▶ **Exercise directions**: Extract each line of the data below exactly as written.

(Collected data entries)
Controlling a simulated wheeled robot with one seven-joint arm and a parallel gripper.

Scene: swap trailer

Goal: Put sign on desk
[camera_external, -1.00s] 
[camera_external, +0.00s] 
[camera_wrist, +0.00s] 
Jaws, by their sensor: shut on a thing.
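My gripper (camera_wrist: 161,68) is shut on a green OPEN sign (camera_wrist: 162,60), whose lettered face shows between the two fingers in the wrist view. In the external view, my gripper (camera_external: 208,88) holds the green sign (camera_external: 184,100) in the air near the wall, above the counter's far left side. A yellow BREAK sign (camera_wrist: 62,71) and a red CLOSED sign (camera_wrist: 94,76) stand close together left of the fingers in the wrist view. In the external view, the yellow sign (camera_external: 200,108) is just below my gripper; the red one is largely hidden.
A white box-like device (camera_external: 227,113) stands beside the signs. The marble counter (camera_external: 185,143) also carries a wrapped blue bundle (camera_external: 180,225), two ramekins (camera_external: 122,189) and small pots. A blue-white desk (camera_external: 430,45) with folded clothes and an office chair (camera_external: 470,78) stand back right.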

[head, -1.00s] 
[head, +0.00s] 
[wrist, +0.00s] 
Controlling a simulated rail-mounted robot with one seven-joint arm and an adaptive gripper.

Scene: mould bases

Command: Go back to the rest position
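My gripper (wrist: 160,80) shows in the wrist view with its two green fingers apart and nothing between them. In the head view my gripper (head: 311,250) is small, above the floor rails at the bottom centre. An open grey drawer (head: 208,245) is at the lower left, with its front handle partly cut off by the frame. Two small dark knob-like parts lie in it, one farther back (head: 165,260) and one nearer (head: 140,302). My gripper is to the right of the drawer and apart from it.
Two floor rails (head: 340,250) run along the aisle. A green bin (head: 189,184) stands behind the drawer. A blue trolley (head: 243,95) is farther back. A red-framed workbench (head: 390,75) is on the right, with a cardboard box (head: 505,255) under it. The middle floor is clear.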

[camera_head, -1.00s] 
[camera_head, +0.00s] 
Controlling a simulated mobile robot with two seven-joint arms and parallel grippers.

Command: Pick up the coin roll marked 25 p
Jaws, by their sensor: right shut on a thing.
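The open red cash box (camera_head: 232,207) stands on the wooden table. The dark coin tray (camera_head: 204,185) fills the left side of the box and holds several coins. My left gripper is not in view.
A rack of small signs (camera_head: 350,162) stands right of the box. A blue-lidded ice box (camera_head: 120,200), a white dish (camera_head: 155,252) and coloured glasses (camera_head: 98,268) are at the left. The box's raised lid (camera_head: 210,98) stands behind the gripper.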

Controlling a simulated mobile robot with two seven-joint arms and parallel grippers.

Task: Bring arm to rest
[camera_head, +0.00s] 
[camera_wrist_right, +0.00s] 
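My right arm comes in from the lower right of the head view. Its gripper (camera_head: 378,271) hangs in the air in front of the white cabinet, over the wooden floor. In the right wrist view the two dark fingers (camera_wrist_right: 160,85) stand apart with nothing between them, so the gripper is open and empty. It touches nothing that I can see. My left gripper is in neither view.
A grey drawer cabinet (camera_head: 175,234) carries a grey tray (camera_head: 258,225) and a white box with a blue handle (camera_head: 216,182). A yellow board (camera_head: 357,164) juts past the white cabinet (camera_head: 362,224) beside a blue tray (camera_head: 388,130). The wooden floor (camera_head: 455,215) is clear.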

▶ **Task response**:
Controlling a simulated wheeled robot with one seven-joint arm and a parallel gripper.

Scene: swap trailer

Goal: Put sign on desk
[camera_external, -1.00s] 
[camera_external, +0.00s] 
[camera_wrist, +0.00s] 
Jaws, by their sensor: shut on a thing.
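My gripper (camera_wrist: 161,68) is shut on a green OPEN sign (camera_wrist: 162,60), whose lettered face shows between the two fingers in the wrist view. In the external view, my gripper (camera_external: 208,88) holds the green sign (camera_external: 184,100) in the air near the wall, above the counter's far left side. A yellow BREAK sign (camera_wrist: 62,71) and a red CLOSED sign (camera_wrist: 94,76) stand close together left of the fingers in the wrist view. In the external view, the yellow sign (camera_external: 200,108) is just below my gripper; the red one is largely hidden.
A white box-like device (camera_external: 227,113) stands beside the signs. The marble counter (camera_external: 185,143) also carries a wrapped blue bundle (camera_external: 180,225), two ramekins (camera_external: 122,189) and small pots. A blue-white desk (camera_external: 430,45) with folded clothes and an office chair (camera_external: 470,78) stand back right.

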[head, -1.00s] 
[head, +0.00s] 
[wrist, +0.00s] 
Controlling a simulated rail-mounted robot with one seven-joint arm and an adaptive gripper.

Scene: mould bases

Command: Go back to the rest position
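My gripper (wrist: 160,80) shows in the wrist view with its two green fingers apart and nothing between them. In the head view my gripper (head: 311,250) is small, above the floor rails at the bottom centre. An open grey drawer (head: 208,245) is at the lower left, with its front handle partly cut off by the frame. Two small dark knob-like parts lie in it, one farther back (head: 165,260) and one nearer (head: 140,302). My gripper is to the right of the drawer and apart from it.
Two floor rails (head: 340,250) run along the aisle. A green bin (head: 189,184) stands behind the drawer. A blue trolley (head: 243,95) is farther back. A red-framed workbench (head: 390,75) is on the right, with a cardboard box (head: 505,255) under it. The middle floor is clear.

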[camera_head, -1.00s] 
[camera_head, +0.00s] 
Controlling a simulated mobile robot with two seven-joint arms and parallel grippers.

Command: Pick up the coin roll marked 25 p
Jaws, by their sensor: right shut on a thing.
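The open red cash box (camera_head: 232,207) stands on the wooden table. The dark coin tray (camera_head: 204,185) fills the left side of the box and holds several coins. My left gripper is not in view.
A rack of small signs (camera_head: 350,162) stands right of the box. A blue-lidded ice box (camera_head: 120,200), a white dish (camera_head: 155,252) and coloured glasses (camera_head: 98,268) are at the left. The box's raised lid (camera_head: 210,98) stands behind the gripper.

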Controlling a simulated mobile robot with two seven-joint arms and parallel grippers.

Task: Bring arm to rest
[camera_head, +0.00s] 
[camera_wrist_right, +0.00s] 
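My right arm comes in from the lower right of the head view. Its gripper (camera_head: 378,271) hangs in the air in front of the white cabinet, over the wooden floor. In the right wrist view the two dark fingers (camera_wrist_right: 160,85) stand apart with nothing between them, so the gripper is open and empty. It touches nothing that I can see. My left gripper is in neither view.
A grey drawer cabinet (camera_head: 175,234) carries a grey tray (camera_head: 258,225) and a white box with a blue handle (camera_head: 216,182). A yellow board (camera_head: 357,164) juts past the white cabinet (camera_head: 362,224) beside a blue tray (camera_head: 388,130). The wooden floor (camera_head: 455,215) is clear.

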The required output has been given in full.